Cette initiative a également reçu le soutien de l’Organisation de la Coopération Islamique (57 Etats)(1), y compris l’Iran. L’IAP représente, à coup sûr, un changement de paradigme historique dans les relations entre Israël et les pays arabes. Récapitulons l’essentiel des principales dispositions de l’IAP(2). Tous les pays arabes s’engageraient à normaliser leurs relations avec Israël en échange d’un retrait total des territoires arabes occupés en 1967, c’est-à-dire, les hauteurs du Golan, la Bande de Gaza(3) ainsi que la Cisjordanie incluant Jérusalem-est.
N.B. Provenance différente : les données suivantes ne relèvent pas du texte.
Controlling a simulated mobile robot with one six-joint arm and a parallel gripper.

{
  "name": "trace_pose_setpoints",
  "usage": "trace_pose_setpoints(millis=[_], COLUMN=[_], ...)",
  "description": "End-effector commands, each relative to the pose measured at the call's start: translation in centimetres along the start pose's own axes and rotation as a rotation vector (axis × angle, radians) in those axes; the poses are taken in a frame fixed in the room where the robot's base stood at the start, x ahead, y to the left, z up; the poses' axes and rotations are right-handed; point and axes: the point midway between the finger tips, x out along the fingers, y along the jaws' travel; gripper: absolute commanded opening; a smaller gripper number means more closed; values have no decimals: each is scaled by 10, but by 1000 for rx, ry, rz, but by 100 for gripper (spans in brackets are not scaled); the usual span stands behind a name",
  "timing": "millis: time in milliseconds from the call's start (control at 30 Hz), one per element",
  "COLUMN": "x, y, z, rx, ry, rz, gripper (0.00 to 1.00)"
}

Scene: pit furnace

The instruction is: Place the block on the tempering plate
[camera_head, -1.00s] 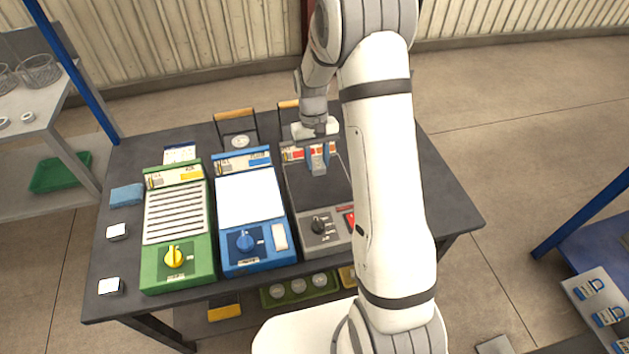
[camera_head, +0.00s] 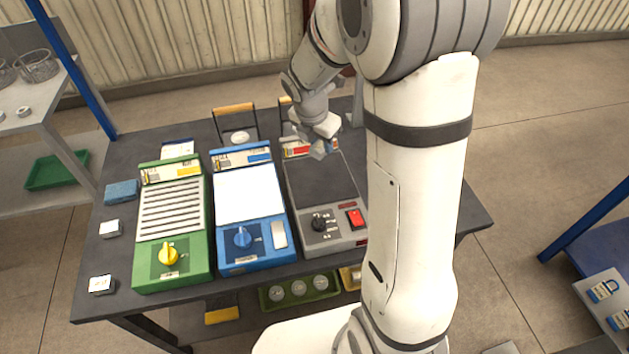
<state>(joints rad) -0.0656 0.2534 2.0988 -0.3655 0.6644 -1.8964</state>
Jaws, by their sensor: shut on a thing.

Un État palestinien serait constitué à partir des frontières de 1967, et une solution juste du problème des réfugiés palestiniens, conformément à la résolution 194 de l’Assemblée générale de l’ONU (4) devrait être mise en œuvre. Tous les pays arabes s’engageraient à reconnaître la fin du conflit et concluraient des accords de paix avec Israël. La mise en œuvre de l’IAP reviendrait à reconnaître le droit d’Israël d’exister comme État souverain, voisin d’un État palestinien. Il s’agirait d’une mise en œuvre du principe, déjà mis en pratique entre Israël et l’Égypte en 1979, de «la paix contre les territoires», ainsi que la proposition d’une paix globale.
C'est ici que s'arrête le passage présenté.